This project employs a Random Forest model trained on code features to predict potential vulnerabilities in JavaScript, providing a foundational understanding of machine learning applications in code security.
- JSVulnerabilityDataSet-1.0.csv: Contains features extracted from JavaScript code and a binary label indicating the presence or absence of vulnerabilities.
- Data Source: The dataset is sourced from http://www.inf.u-szeged.hu/~ferenc/papers/JSVulnerabilityDataSet/
The KNIME workflow performs the following steps:
- Data Input: Reads the dataset.
- Preprocessing: Handles missing values and selects relevant features.
- Rule Engine: Creates a nominal column for stratified sampling.
- Partitioning: Splits the data into training and test sets using stratified sampling.
- Random Forest Learner: Trains a Random Forest model on the training data.

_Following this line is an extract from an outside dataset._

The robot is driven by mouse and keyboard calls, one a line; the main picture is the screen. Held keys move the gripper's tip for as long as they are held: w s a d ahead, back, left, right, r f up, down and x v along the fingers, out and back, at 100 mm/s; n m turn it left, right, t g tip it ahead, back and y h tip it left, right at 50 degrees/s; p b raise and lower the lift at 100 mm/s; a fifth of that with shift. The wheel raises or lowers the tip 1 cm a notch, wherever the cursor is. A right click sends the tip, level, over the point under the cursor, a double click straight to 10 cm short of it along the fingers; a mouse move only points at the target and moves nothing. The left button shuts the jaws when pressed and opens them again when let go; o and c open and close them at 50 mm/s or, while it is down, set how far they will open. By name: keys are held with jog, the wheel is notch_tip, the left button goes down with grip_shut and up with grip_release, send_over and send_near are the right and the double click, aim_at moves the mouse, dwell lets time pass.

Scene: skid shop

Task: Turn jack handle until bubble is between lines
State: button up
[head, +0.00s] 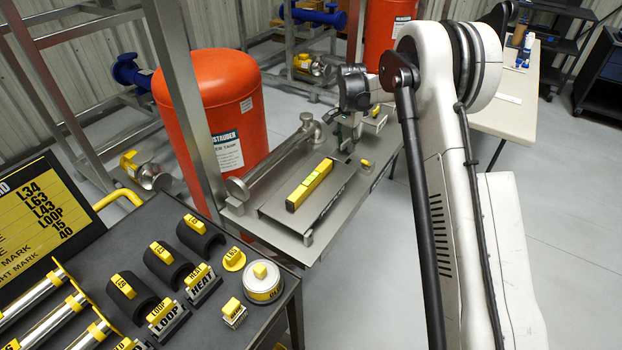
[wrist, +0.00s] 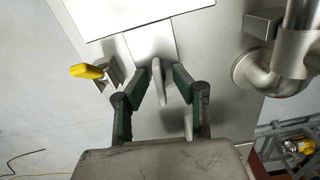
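The yellow spirit level (head: 310,185) lies on a grey metal plate (head: 335,207) on the steel skid table. Its bubble and lines are too small to read. My gripper (head: 346,137) is at the plate's far end. In the wrist view my gripper (wrist: 160,82) is open, with one green-padded finger on each side of a grey upright metal handle (wrist: 157,75), likely the jack handle. Gaps show between the handle and both fingers. The handle cannot be made out clearly in the head view.
A small block with a yellow tab (wrist: 88,72) stands left of my gripper in the wrist view. A steel pipe with an elbow (wrist: 265,72) is close on the right. An orange tank (head: 215,120) stands left of the table; a dark cart (head: 225,330) with labelled parts is in front.

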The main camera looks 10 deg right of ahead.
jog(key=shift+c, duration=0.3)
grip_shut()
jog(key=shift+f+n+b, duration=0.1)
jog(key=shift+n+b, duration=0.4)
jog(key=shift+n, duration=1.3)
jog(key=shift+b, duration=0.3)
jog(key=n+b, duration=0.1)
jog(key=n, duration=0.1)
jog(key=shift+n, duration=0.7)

- Random Forest Predictor: Applies the model to the test data for predictions.
- Scorer: Evaluates the model's performance using metrics like accuracy, precision, recall, and F1-score.
- Download from KNIME Hub: The workflow can be downloaded directly from the KNIME Community Hub.
- View on KNIME Hub: You can also visualize the workflow online at https://hub.knime.com/-/spaces/-/~wWHTgRJIGutbxkD-/current-state/
- Local Execution:
- Install KNIME: Download and install KNIME Analytics Platform from the official website at https://www.knime.com/downloads.
- Import Workflow: Import the downloaded workflow file into your KNIME workspace.
- Configure Data Input: Connect the "Data Input" node to your "JSVulnerabilityDataSet-1.0.csv" file.
- Execute Workflow: Run the workflow to train the model and evaluate its performance.
- KNIME Analytics Platform
- KNIME Extension for Random Forest
This project is licensed under the MIT License.